- Task -
All the entries need to be quoted exactly, apart from the pictures, which you should drop.

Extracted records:

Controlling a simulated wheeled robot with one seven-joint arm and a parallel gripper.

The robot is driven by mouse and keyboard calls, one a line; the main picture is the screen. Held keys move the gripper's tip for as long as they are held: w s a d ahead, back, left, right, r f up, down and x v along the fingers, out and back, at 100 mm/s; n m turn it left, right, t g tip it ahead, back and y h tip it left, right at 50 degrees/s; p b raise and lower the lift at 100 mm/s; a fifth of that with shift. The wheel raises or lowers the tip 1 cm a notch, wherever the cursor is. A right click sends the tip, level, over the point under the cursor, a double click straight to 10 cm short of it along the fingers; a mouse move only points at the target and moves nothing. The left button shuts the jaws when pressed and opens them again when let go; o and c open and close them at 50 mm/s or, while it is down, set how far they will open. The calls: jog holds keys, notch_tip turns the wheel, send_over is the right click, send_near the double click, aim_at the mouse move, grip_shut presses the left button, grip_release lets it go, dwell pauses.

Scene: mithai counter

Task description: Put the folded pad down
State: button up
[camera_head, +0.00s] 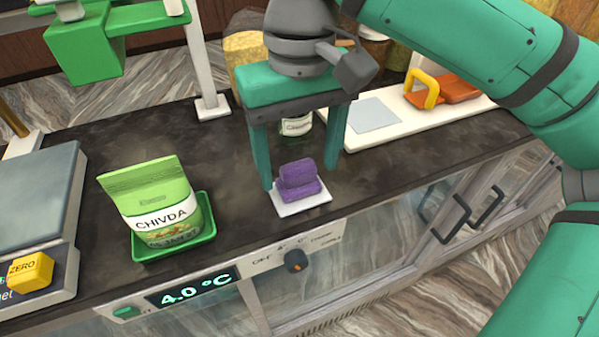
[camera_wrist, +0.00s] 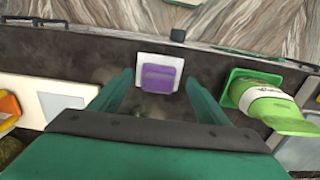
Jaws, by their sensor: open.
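The purple folded pad (camera_head: 299,181) rests on a small white square plate (camera_head: 288,207) near the front edge of the dark counter. My gripper (camera_head: 298,180) is open, its two teal fingers pointing down on either side of and behind the pad, with a gap to it. In the wrist view the pad (camera_wrist: 158,79) lies on the white plate (camera_wrist: 160,59), beyond and between the spread fingertips (camera_wrist: 160,80). Nothing shows between the fingers as held.
A green CHIVDA packet (camera_head: 155,205) stands in a green tray (camera_head: 205,228) left of the pad. A labelled jar (camera_head: 297,126) stands behind the fingers. A white board (camera_head: 400,125) with an orange item (camera_head: 458,88) lies right. A scale (camera_head: 35,195) is far left.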

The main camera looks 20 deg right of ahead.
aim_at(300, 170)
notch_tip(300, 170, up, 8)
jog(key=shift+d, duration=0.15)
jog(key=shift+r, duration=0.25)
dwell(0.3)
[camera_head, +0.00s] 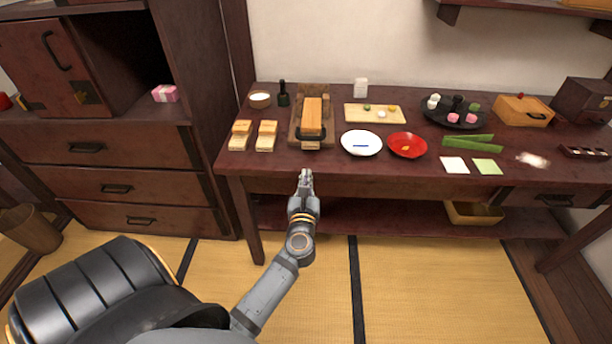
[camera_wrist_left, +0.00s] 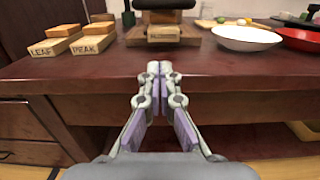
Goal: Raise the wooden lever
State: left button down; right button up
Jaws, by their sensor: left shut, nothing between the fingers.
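The wooden lever (camera_head: 312,113) is a light wood bar lying on a darker wooden press base (camera_head: 295,130) near the back left of the table. A dark handle (camera_head: 310,133) sits at its near end. In the left wrist view the dark handle (camera_wrist_left: 164,4) and a small light wood block below it (camera_wrist_left: 163,34) show at the top, the rest cut off. My left gripper (camera_head: 305,174) is shut and empty in front of the table's front edge, short of the lever and apart from it. It also shows shut in the left wrist view (camera_wrist_left: 159,72). My right gripper is in neither view.
Two wooden blocks, marked LEAF (camera_wrist_left: 50,47) and PEAK (camera_wrist_left: 92,44), stand left of the press. A white plate (camera_head: 362,143) and a red plate (camera_head: 407,145) lie to its right. The table's front edge (camera_wrist_left: 230,86) lies just beyond my gripper.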

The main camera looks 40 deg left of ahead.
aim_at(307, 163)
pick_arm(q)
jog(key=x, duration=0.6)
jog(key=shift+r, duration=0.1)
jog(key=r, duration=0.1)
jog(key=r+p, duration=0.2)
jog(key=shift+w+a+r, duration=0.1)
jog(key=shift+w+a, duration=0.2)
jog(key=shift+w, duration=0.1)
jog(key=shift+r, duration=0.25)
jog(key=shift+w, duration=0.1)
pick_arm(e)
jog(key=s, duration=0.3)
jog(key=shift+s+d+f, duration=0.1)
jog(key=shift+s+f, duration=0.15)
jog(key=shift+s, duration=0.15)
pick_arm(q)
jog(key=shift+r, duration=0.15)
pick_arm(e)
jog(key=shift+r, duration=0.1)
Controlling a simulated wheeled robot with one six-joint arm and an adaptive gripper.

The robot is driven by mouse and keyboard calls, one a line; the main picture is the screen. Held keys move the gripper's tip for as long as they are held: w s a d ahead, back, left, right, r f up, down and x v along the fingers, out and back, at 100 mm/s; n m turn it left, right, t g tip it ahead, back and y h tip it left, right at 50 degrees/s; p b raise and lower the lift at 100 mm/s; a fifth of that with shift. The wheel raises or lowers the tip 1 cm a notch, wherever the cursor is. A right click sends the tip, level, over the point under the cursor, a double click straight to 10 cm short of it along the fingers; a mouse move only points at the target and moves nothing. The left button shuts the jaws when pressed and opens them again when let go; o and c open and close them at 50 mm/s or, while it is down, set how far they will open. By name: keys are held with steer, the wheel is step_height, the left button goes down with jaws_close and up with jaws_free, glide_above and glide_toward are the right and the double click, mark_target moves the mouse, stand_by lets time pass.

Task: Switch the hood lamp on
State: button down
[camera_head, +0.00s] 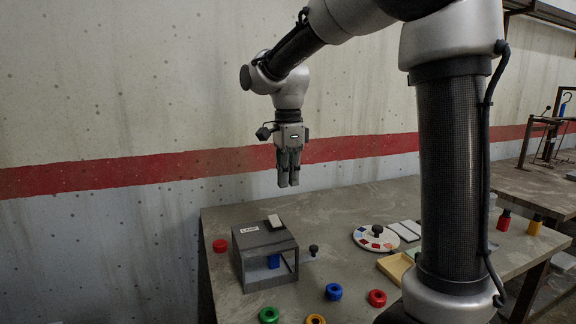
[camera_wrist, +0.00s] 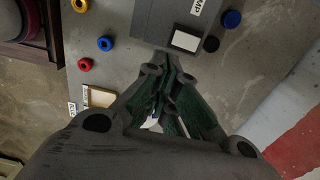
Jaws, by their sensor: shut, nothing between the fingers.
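The hood is a grey box (camera_head: 252,263) with an open front, standing on the table's left part, with a small blue thing (camera_head: 273,261) inside. On its top are a white label (camera_head: 249,229) and a pale rectangular switch (camera_head: 275,221). My gripper (camera_head: 289,184) is shut and empty, pointing down in the air above the hood. In the wrist view the shut fingers (camera_wrist: 165,65) reach toward the hood's edge, with the switch (camera_wrist: 186,40) just beyond the tips and the label, partly readable as "MP" (camera_wrist: 197,8), above it. Whether the lamp is lit cannot be told.
A red ring (camera_head: 220,245) lies left of the hood. A black knob (camera_head: 313,250) stands on its right. Blue (camera_head: 333,291), red (camera_head: 377,298), green (camera_head: 268,315) and yellow (camera_head: 315,320) rings lie in front. A round dial (camera_head: 362,241) and a tan tray (camera_head: 394,268) stand further right.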

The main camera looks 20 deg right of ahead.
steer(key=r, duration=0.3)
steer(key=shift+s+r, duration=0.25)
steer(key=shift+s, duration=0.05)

- Task output -
Controlling a simulated wheeled robot with one seven-joint arm and a parallel gripper.

The robot is driven by mouse and keyboard calls, one a line; the main picture is the screen. Held keys move the gripper's tip for as long as they are held: w s a d ahead, back, left, right, r f up, down and x v along the fingers, out and back, at 100 mm/s; n m turn it left, right, t g tip it ahead, back and y h tip it left, right at 50 degrees/s; p b raise and lower the lift at 100 mm/s; a fifth of that with shift. The wheel raises or lowers the tip 1 cm a notch, wherever the cursor is. A right click sends the tip, level, over the point under the cursor, a double click straight to 10 cm short of it along the fingers; a mouse move only points at the target and moves nothing. The left button shuts the jaws when pressed and opens them again when let go; o and c open and close them at 50 mm/s or, while it is down, set how far they will open. The calls: jog holds keys, notch_tip turns the wheel, send_over is the right click, send_near the double click, aim_at the mouse move, grip_shut presses the left button, grip_release lets it go, dwell pauses.

Scene: mithai counter

Task description: Put the folded pad down
State: button up
[camera_head, +0.00s] 
[camera_wrist, +0.00s] 
Jaws, by their sensor: open.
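The purple folded pad (camera_head: 299,181) rests on a small white square plate (camera_head: 288,207) near the front edge of the dark counter. My gripper (camera_head: 298,180) is open, its two teal fingers pointing down on either side of and behind the pad, with a gap to it. In the wrist view the pad (camera_wrist: 158,79) lies on the white plate (camera_wrist: 160,59), beyond and between the spread fingertips (camera_wrist: 160,80). Nothing shows between the fingers as held.
A green CHIVDA packet (camera_head: 155,205) stands in a green tray (camera_head: 205,228) left of the pad. A labelled jar (camera_head: 297,126) stands behind the fingers. A white board (camera_head: 400,125) with an orange item (camera_head: 458,88) lies right. A scale (camera_head: 35,195) is far left.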

The main camera looks 20 deg right of ahead.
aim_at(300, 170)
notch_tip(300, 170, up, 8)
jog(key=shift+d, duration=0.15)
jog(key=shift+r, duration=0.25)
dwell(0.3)
[camera_head, +0.00s] 
[camera_wrist_left, +0.00s] 
Goal: Raise the wooden lever
State: left button down; right button up
Jaws, by their sensor: left shut, nothing between the fingers.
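The wooden lever (camera_head: 312,113) is a light wood bar lying on a darker wooden press base (camera_head: 295,130) near the back left of the table. A dark handle (camera_head: 310,133) sits at its near end. In the left wrist view the dark handle (camera_wrist_left: 164,4) and a small light wood block below it (camera_wrist_left: 163,34) show at the top, the rest cut off. My left gripper (camera_head: 305,174) is shut and empty in front of the table's front edge, short of the lever and apart from it. It also shows shut in the left wrist view (camera_wrist_left: 159,72). My right gripper is in neither view.
Two wooden blocks, marked LEAF (camera_wrist_left: 50,47) and PEAK (camera_wrist_left: 92,44), stand left of the press. A white plate (camera_head: 362,143) and a red plate (camera_head: 407,145) lie to its right. The table's front edge (camera_wrist_left: 230,86) lies just beyond my gripper.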

The main camera looks 40 deg left of ahead.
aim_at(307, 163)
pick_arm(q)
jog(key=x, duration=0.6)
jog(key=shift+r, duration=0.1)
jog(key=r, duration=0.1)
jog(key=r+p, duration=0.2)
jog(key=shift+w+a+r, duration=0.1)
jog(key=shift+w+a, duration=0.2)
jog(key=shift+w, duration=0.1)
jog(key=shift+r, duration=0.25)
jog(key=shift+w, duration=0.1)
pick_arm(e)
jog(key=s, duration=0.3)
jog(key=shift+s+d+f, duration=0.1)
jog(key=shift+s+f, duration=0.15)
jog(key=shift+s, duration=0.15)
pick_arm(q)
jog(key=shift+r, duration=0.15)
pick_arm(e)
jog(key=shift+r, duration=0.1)
Controlling a simulated wheeled robot with one six-joint arm and an adaptive gripper.

The robot is driven by mouse and keyboard calls, one a line; the main picture is the screen. Held keys move the gripper's tip for as long as they are held: w s a d ahead, back, left, right, r f up, down and x v along the fingers, out and back, at 100 mm/s; n m turn it left, right, t g tip it ahead, back and y h tip it left, right at 50 degrees/s; p b raise and lower the lift at 100 mm/s; a fifth of that with shift. The wheel raises or lowers the tip 1 cm a notch, wherever the cursor is. A right click sends the tip, level, over the point under the cursor, a double click straight to 10 cm short of it along the fingers; a mouse move only points at the target and moves nothing. The left button shuts the jaws when pressed and opens them again when let go; o and c open and close them at 50 mm/s or, while it is down, set how far they will open. By name: keys are held with steer, the wheel is step_height, the left button goes down with jaws_close and up with jaws_free, glide_above and glide_toward are the right and the double click, mark_target moves the mouse, stand_by lets time pass.

Task: Switch the hood lamp on
State: button down
[camera_head, +0.00s] 
[camera_wrist, +0.00s] 
Jaws, by their sensor: shut, nothing between the fingers.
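The hood is a grey box (camera_head: 252,263) with an open front, standing on the table's left part, with a small blue thing (camera_head: 273,261) inside. On its top are a white label (camera_head: 249,229) and a pale rectangular switch (camera_head: 275,221). My gripper (camera_head: 289,184) is shut and empty, pointing down in the air above the hood. In the wrist view the shut fingers (camera_wrist: 165,65) reach toward the hood's edge, with the switch (camera_wrist: 186,40) just beyond the tips and the label, partly readable as "MP" (camera_wrist: 197,8), above it. Whether the lamp is lit cannot be told.
A red ring (camera_head: 220,245) lies left of the hood. A black knob (camera_head: 313,250) stands on its right. Blue (camera_head: 333,291), red (camera_head: 377,298), green (camera_head: 268,315) and yellow (camera_head: 315,320) rings lie in front. A round dial (camera_head: 362,241) and a tan tray (camera_head: 394,268) stand further right.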

The main camera looks 20 deg right of ahead.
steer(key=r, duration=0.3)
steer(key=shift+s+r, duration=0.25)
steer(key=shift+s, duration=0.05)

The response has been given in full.